Test Results (Parallel Execution)

Execution Time (seconds)

Memory Usage (MB)

Execution Time (seconds)

Memory Usage (MB)

1

2.04

114.7

2

2.05

114.7

3

2.05

114.7

4

2.04

114.7

5

2.03

114.7

6

2.04

114.7

7

2.06

118.8

8

2.04

114.7

9

2.04

118.8

10

2.05

114.7

11

2.05

115.5

Key Observations

  1. Execution Time Consistency

    • All jobs completed in approximately 2.03 - 2.06 seconds, demonstrating stable execution under parallel processing.

    • Low variance in execution time suggests that parallelism was well-distributed across threads without significant contention.

  2. Memory Usage Consistency

    • all executions required around 115MB due to loading the entire cm-handle map to translate (a few) cm handles. Given the requirements of max 10 threads and total memory of 2GB this is just about acceptable.

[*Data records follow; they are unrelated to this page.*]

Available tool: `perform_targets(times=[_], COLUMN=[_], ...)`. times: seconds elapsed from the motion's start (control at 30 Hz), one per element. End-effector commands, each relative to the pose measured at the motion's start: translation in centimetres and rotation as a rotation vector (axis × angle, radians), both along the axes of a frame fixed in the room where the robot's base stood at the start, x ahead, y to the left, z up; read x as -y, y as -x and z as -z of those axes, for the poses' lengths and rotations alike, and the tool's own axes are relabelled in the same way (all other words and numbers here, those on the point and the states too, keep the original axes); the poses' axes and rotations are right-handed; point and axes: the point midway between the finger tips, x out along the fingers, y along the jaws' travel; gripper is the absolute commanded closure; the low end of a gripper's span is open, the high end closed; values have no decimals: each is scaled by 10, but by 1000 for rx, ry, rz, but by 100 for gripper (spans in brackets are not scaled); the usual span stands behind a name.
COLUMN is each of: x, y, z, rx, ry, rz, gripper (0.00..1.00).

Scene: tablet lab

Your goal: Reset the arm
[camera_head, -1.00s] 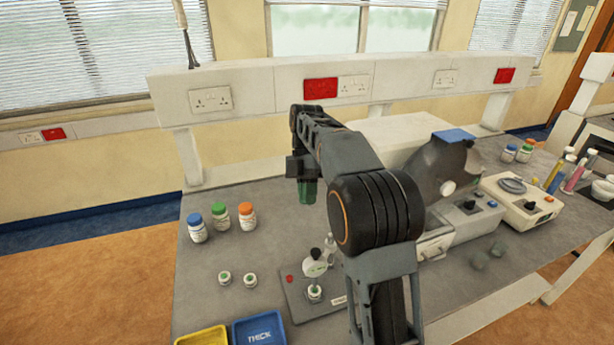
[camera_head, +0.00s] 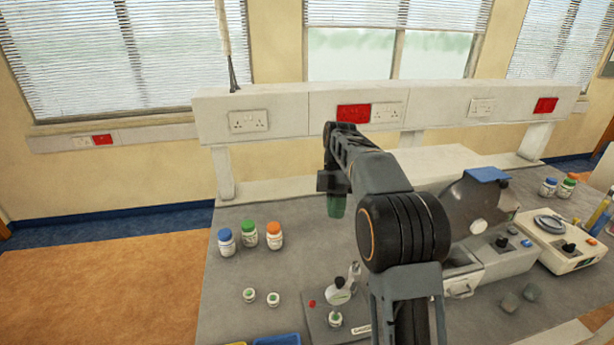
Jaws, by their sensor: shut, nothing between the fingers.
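My arm rises from the lower right of the picture and bends over the bench. My gripper (camera_head: 337,205) hangs from the arm's far end, pointing down, with green fingers. It is shut and empty, in the air above the grey bench (camera_head: 300,205). It is to the right of the bottle with the orange cap (camera_head: 275,235) and behind the small gauge stand (camera_head: 340,295). It touches nothing that I can see. My arm hides part of the bench behind it.
Bottles with blue (camera_head: 226,242) and green (camera_head: 248,234) caps stand at the left. Two small green-topped jars (camera_head: 249,296) sit in front of them. A machine with a grey disc (camera_head: 465,215) and a balance (camera_head: 558,240) stand at the right. A white socket shelf (camera_head: 285,108) runs behind.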

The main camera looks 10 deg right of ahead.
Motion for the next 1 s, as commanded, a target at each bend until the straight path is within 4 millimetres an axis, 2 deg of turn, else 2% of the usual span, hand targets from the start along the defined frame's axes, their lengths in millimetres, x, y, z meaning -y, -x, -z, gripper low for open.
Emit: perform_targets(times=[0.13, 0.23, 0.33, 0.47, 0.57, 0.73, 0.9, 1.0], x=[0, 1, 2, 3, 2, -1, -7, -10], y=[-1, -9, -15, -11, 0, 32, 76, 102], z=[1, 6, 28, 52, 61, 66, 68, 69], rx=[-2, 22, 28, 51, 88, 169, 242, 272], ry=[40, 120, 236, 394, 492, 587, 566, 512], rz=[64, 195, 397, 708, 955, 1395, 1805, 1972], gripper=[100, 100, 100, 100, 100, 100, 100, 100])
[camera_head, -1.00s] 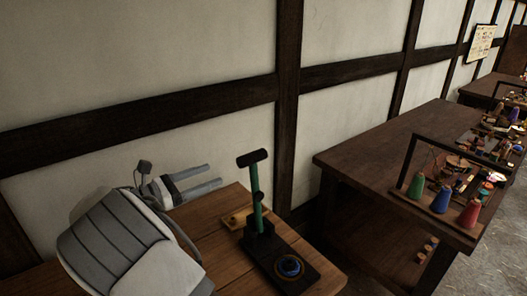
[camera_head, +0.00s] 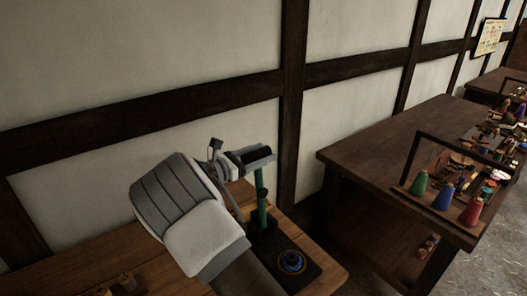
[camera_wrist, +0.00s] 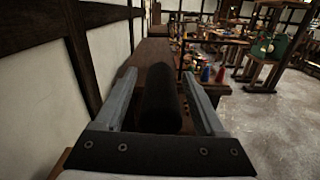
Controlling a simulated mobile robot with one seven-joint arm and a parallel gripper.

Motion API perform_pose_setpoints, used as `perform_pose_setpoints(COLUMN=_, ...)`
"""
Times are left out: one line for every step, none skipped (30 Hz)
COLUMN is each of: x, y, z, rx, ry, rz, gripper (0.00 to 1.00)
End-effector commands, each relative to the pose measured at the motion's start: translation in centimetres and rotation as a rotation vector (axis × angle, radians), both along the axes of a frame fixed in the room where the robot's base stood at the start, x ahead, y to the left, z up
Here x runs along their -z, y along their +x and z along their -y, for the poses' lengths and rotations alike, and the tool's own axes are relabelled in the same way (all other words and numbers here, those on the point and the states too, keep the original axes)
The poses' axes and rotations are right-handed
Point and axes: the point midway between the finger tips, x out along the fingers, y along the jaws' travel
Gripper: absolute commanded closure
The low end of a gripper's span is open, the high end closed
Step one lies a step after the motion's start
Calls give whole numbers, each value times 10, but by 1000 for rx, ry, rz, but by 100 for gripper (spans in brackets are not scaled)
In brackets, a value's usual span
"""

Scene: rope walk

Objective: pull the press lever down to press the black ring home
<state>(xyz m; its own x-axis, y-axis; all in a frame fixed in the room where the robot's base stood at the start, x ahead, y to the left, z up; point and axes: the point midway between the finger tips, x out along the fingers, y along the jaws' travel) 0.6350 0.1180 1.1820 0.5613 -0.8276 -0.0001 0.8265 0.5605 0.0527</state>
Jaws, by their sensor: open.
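The press stands on the wooden bench, with a dark base (camera_head: 268,246) and a green lever (camera_head: 261,200) standing upright. The lever's black cross handle (camera_head: 257,157) is at its top, and it also shows in the wrist view (camera_wrist: 161,98). My gripper (camera_head: 256,155) is open, with its two fingers on either side of the handle; the wrist view shows the handle between them. I cannot tell whether either finger touches it.
The wall with dark timbers (camera_head: 292,110) runs close behind the press. A second wooden table (camera_head: 375,150) to the right holds a rack with green, blue and red cones (camera_head: 443,196). Small wooden pieces (camera_head: 122,283) lie on the bench at lower left.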

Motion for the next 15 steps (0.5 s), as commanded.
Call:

    • Note. The amount of memory used is NOT related to the amount of cm handles in the job as in any case all cm handles with be loaded into memory. The only thing that will differ is how long the memory is held on to i.e. while it iterates over the cm handles in the job

  3. Overall Performance Improvement

    • Compared to single-threaded execution (avg. 0.88 seconds), parallel execution keeps execution time within a predictable range per job (~2s each), ensuring stable performance for large-scale writes.

Comparative Analysis: Single-Threaded vs. Multi-Threaded Execution

Execution Mode

Avg. Execution Time (seconds)

Total Memory Usage (MB)

Execution Mode

Avg. Execution Time (seconds)

Total Memory Usage (MB)

Single-Threaded (Batch Fetching, CPS-2692)

~0.88

88.71 MB

Multi-Threaded (10 Jobs, CPS-2691)

~2.04 per job

~115 MB per job

Interpretation

  • Single-threaded execution is highly optimized, but multi-threaded execution scales predictably, maintaining stable memory and execution times.

  • Parallel execution does not introduce major performance bottlenecks, confirming that batch fetching supports multi-threaded workloads efficiently.

Conclusion

  • The writeDataJob method performs well under parallel execution.

  • Execution times remain stable (~2s per job) with predictable memory usage.